--- RAW DATA ---

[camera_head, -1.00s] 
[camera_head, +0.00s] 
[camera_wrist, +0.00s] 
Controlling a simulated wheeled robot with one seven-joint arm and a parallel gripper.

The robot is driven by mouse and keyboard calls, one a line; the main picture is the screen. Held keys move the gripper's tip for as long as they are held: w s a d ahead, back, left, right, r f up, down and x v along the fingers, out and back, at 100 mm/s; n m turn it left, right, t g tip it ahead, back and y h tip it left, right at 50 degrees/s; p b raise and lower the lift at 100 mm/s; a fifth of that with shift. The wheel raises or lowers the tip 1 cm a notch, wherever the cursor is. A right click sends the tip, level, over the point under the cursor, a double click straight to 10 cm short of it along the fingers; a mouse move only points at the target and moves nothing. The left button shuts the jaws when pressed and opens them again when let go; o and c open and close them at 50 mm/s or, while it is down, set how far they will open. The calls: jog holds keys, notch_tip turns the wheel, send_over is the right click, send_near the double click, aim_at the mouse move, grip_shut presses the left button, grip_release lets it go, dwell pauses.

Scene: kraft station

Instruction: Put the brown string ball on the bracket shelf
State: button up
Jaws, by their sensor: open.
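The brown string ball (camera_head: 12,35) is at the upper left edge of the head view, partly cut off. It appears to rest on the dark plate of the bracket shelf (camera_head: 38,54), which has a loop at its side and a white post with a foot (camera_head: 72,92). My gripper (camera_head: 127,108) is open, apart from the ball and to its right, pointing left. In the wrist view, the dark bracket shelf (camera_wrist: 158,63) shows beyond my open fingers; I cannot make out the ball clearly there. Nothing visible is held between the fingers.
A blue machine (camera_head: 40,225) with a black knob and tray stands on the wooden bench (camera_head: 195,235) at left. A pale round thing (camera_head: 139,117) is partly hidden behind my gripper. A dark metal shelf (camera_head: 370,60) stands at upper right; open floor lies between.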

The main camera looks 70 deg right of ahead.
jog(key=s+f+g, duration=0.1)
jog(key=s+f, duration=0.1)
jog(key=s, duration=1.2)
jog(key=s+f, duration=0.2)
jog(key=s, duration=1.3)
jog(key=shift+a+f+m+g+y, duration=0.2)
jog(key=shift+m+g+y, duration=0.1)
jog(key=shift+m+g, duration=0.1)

---
--- RAW DATA ---

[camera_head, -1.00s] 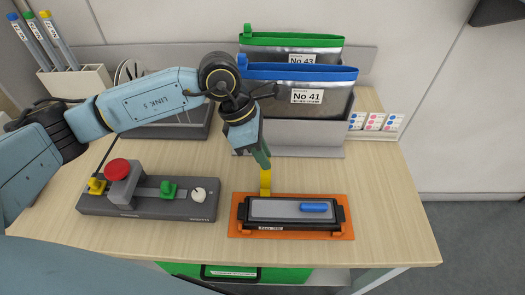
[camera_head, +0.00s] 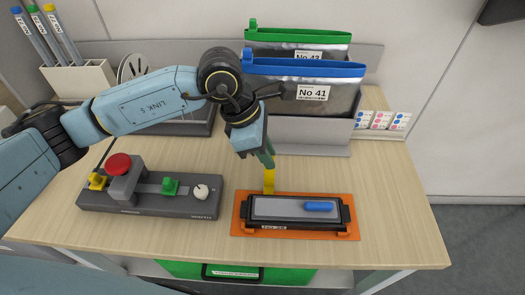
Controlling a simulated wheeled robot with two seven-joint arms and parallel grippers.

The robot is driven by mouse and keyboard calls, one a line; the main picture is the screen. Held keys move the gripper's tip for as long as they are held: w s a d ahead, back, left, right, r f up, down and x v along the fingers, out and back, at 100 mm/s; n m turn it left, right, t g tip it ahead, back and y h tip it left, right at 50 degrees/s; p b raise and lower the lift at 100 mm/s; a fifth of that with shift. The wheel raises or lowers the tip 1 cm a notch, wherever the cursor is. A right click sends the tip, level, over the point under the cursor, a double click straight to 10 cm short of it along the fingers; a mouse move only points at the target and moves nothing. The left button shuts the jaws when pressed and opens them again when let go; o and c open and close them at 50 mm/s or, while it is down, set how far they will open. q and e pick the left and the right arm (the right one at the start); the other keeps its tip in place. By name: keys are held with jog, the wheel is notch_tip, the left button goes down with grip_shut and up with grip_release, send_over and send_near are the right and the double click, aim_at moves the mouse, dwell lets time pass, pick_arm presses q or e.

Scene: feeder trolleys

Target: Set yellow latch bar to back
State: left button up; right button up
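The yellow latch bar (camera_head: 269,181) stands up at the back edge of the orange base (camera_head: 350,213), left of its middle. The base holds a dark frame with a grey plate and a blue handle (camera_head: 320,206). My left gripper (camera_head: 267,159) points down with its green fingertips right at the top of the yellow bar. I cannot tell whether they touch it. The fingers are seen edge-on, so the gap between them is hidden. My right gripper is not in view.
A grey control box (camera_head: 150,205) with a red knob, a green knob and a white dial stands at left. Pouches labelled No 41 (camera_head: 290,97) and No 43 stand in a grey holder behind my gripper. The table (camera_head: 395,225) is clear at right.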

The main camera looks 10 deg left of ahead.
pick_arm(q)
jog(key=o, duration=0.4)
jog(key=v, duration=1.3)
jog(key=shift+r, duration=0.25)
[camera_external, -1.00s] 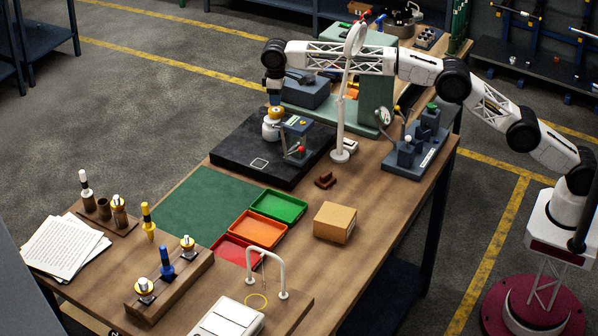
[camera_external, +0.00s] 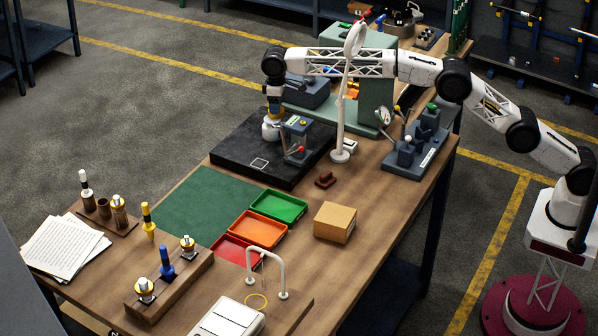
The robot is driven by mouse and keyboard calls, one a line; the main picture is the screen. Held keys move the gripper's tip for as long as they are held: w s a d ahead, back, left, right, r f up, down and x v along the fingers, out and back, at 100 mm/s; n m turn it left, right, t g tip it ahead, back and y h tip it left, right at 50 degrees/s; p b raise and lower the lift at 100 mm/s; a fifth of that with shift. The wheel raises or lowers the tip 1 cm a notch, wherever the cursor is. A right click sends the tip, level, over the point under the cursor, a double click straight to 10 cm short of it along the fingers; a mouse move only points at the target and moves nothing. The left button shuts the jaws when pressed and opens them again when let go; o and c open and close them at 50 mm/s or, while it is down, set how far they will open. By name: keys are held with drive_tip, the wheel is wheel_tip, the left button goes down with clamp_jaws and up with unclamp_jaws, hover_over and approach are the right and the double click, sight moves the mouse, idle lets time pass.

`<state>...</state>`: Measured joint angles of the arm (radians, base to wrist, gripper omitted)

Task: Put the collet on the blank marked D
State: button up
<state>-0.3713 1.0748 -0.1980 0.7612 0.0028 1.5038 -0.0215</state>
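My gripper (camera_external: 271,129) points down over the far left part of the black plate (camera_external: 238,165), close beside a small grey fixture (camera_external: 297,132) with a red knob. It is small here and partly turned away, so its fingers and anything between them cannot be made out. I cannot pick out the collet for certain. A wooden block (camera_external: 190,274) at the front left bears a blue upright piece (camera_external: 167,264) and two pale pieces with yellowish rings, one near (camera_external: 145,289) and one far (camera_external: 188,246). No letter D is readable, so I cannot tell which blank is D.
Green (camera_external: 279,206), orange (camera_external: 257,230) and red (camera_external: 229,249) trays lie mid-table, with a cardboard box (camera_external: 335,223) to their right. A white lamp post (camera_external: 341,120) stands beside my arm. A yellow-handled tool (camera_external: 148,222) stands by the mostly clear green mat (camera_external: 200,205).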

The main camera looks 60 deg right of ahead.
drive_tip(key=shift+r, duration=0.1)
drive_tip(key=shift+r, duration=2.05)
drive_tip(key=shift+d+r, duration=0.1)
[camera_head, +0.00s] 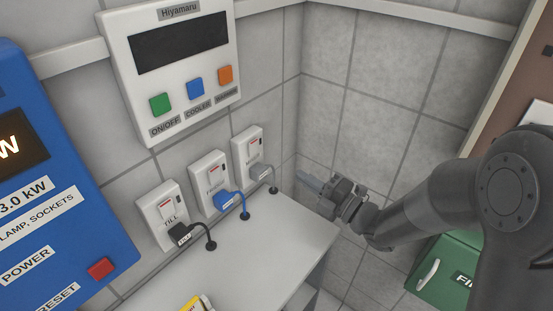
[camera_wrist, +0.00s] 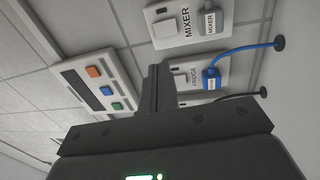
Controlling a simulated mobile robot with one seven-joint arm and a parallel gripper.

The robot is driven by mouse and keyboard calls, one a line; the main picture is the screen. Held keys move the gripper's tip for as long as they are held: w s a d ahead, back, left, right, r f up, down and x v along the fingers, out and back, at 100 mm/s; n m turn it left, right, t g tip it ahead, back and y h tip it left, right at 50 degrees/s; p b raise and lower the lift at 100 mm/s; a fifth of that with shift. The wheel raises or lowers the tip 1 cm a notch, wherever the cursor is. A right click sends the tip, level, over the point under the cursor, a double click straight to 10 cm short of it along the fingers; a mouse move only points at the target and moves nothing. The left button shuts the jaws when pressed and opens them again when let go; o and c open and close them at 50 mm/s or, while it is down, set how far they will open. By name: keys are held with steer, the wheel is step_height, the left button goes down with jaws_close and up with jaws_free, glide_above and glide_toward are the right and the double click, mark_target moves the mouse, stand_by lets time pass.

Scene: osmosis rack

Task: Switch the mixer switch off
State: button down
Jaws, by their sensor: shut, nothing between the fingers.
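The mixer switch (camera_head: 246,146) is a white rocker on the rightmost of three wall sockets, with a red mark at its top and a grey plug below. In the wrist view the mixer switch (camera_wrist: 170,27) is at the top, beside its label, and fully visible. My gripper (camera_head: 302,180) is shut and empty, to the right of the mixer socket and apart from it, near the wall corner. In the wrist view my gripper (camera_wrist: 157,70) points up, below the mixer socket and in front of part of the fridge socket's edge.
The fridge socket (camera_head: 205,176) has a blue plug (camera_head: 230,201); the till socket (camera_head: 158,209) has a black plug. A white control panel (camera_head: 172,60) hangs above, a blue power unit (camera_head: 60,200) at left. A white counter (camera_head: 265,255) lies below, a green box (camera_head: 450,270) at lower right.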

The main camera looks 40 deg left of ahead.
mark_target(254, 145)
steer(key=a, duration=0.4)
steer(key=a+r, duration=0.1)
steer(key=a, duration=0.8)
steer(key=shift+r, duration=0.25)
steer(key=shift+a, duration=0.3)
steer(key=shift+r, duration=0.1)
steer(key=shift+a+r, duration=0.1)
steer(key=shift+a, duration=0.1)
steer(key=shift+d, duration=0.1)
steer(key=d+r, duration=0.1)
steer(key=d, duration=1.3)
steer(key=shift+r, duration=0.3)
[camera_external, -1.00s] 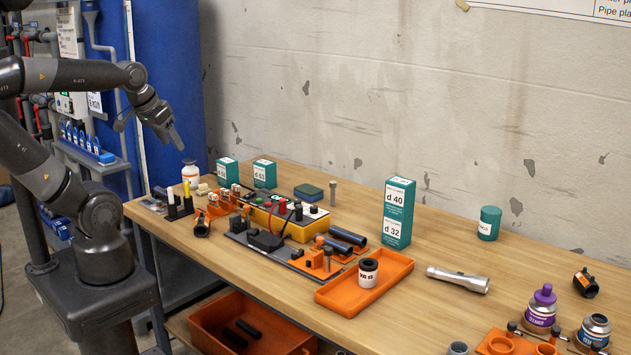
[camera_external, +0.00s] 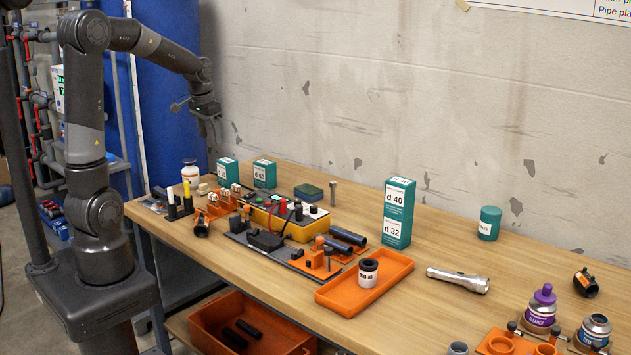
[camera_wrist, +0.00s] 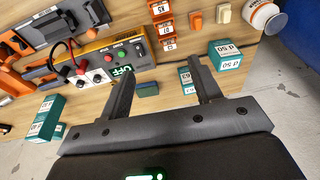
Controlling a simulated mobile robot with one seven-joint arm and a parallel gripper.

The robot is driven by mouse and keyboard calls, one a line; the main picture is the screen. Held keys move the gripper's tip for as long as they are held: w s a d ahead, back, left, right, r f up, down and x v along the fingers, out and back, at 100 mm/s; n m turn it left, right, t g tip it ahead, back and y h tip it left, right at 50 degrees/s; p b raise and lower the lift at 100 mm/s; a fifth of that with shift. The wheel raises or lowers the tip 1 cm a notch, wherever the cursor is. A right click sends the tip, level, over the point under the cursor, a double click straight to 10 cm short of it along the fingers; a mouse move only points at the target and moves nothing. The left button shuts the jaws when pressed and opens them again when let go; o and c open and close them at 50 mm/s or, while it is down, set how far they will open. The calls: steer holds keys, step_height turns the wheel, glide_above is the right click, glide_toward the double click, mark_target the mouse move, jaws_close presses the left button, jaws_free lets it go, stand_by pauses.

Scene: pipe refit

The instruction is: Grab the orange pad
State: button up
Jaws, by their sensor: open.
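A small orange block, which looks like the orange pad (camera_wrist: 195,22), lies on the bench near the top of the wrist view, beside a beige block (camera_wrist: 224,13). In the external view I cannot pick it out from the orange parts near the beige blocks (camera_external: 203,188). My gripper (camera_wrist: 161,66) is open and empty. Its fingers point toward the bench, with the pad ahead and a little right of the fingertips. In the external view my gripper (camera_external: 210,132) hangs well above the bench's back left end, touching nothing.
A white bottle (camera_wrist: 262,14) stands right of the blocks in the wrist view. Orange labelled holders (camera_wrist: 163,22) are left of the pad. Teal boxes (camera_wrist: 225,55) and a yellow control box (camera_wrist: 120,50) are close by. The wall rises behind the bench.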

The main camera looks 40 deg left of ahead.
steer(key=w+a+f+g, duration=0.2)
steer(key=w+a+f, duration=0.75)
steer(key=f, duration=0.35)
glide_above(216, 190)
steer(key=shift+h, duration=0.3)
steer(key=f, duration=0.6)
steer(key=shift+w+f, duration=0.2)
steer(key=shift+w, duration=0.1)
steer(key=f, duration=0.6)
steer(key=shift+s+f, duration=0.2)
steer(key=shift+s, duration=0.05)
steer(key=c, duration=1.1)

---

WHAT YOU HAVE TO DO:
Filter the listing above for the string "Controlling" and copy every matching line.

RESULT BELOW:
Controlling a simulated wheeled robot with one seven-joint arm and a parallel gripper.
Controlling a simulated wheeled robot with two seven-joint arms and parallel grippers.
Controlling a simulated mobile robot with one seven-joint arm and a parallel gripper.
Controlling a simulated mobile robot with one seven-joint arm and a parallel gripper.

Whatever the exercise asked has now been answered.